▸ **Given request**: Only one portion of the data is to be written out: from the line bearing "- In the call" through the line bearing "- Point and". Write it exactly as it appears.

▸ **Information supplied**:
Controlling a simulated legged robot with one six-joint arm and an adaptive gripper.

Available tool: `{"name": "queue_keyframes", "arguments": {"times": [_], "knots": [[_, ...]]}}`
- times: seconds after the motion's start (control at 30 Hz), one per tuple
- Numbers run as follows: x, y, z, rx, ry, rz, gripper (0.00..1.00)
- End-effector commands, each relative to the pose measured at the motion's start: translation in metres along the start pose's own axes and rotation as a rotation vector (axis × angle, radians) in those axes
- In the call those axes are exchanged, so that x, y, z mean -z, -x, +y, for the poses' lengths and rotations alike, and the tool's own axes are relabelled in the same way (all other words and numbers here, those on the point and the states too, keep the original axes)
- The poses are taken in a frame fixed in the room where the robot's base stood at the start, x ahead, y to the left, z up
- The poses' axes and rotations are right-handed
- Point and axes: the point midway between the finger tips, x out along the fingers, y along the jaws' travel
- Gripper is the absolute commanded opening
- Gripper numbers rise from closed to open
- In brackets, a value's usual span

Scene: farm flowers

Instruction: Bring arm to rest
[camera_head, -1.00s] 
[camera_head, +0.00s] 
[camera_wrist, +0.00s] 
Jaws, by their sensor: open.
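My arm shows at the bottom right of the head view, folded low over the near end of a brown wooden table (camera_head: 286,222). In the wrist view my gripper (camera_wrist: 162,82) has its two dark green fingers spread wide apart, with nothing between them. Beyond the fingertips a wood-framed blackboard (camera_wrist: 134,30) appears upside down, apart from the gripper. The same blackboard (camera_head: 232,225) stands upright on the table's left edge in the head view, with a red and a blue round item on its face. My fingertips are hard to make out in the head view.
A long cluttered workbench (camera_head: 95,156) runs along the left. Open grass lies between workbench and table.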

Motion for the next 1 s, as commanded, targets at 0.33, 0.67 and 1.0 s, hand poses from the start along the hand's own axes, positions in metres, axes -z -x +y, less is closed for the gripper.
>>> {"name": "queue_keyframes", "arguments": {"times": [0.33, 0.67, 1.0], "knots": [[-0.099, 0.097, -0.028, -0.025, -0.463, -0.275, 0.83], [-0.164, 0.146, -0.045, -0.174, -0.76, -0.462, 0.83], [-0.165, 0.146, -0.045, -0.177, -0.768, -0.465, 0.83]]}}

▸ **Answer for this exercise**:
- In the call those axes are exchanged, so that x, y, z mean -z, -x, +y, for the poses' lengths and rotations alike, and the tool's own axes are relabelled in the same way (all other words and numbers here, those on the point and the states too, keep the original axes)
- The poses are taken in a frame fixed in the room where the robot's base stood at the start, x ahead, y to the left, z up
- The poses' axes and rotations are right-handed
- Point and axes: the point midway between the finger tips, x out along the fingers, y along the jaws' travel

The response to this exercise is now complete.